▶ **Stated goal**
Only the lines from the one with "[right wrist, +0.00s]" to the one with "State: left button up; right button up", both included, should be output, without any images.

▶ **Data extract**
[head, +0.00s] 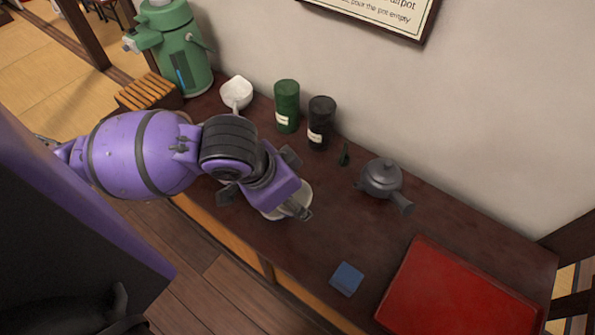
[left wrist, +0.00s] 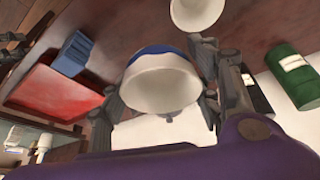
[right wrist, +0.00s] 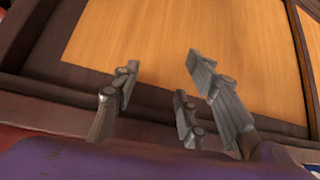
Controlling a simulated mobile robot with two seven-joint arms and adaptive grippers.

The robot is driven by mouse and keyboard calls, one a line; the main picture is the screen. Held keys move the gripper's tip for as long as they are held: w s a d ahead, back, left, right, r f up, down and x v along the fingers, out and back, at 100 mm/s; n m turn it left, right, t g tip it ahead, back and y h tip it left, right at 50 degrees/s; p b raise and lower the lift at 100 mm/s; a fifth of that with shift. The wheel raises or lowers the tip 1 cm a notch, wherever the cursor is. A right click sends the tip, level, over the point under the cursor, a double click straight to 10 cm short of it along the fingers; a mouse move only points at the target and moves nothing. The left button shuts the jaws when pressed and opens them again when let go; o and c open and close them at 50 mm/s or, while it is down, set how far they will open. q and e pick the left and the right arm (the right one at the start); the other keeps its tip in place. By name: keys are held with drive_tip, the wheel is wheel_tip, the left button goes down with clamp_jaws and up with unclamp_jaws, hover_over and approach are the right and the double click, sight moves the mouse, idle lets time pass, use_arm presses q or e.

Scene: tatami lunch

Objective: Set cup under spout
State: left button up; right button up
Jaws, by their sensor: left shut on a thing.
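A white cup with a blue band (left wrist: 160,85) is gripped between the fingers of my left gripper (head: 285,192). In the head view the cup (head: 293,199) is partly hidden by the gripper, over the front part of the dark counter. I cannot tell whether it touches the counter. The green airpot (head: 183,50) stands at the back left, with its spout (head: 131,42) on its left side, away from the cup. A slatted wooden stand (head: 149,92) sits in front of the airpot. My right gripper (right wrist: 162,72) is open and empty, facing a wooden panel.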

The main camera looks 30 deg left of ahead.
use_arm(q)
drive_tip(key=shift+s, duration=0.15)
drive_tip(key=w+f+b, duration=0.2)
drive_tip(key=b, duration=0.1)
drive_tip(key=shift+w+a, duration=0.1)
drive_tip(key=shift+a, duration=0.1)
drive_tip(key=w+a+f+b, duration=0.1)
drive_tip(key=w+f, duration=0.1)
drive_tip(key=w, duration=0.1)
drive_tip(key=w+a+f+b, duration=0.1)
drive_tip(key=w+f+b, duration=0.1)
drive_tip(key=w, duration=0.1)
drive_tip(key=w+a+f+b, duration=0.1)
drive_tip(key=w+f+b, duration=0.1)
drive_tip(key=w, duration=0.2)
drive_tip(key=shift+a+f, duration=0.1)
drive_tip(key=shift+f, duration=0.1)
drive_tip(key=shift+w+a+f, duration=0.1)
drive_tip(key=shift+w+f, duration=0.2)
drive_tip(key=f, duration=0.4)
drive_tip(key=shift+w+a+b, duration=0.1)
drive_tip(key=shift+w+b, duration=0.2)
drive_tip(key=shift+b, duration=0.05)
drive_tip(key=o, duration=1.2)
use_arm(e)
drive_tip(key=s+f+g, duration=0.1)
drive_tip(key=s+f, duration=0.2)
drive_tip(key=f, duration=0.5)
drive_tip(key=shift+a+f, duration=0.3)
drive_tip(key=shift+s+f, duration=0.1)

▶ **The result**
[right wrist, +0.00s] 
Controlling a simulated mobile robot with two seven-joint arms and adaptive grippers.

The robot is driven by mouse and keyboard calls, one a line; the main picture is the screen. Held keys move the gripper's tip for as long as they are held: w s a d ahead, back, left, right, r f up, down and x v along the fingers, out and back, at 100 mm/s; n m turn it left, right, t g tip it ahead, back and y h tip it left, right at 50 degrees/s; p b raise and lower the lift at 100 mm/s; a fifth of that with shift. The wheel raises or lowers the tip 1 cm a notch, wherever the cursor is. A right click sends the tip, level, over the point under the cursor, a double click straight to 10 cm short of it along the fingers; a mouse move only points at the target and moves nothing. The left button shuts the jaws when pressed and opens them again when let go; o and c open and close them at 50 mm/s or, while it is down, set how far they will open. q and e pick the left and the right arm (the right one at the start); the other keeps its tip in place. By name: keys are held with drive_tip, the wheel is wheel_tip, the left button goes down with clamp_jaws and up with unclamp_jaws, hover_over and approach are the right and the double click, sight moves the mouse, idle lets time pass, use_arm presses q or e.

Scene: tatami lunch

Objective: Set cup under spout
State: left button up; right button up

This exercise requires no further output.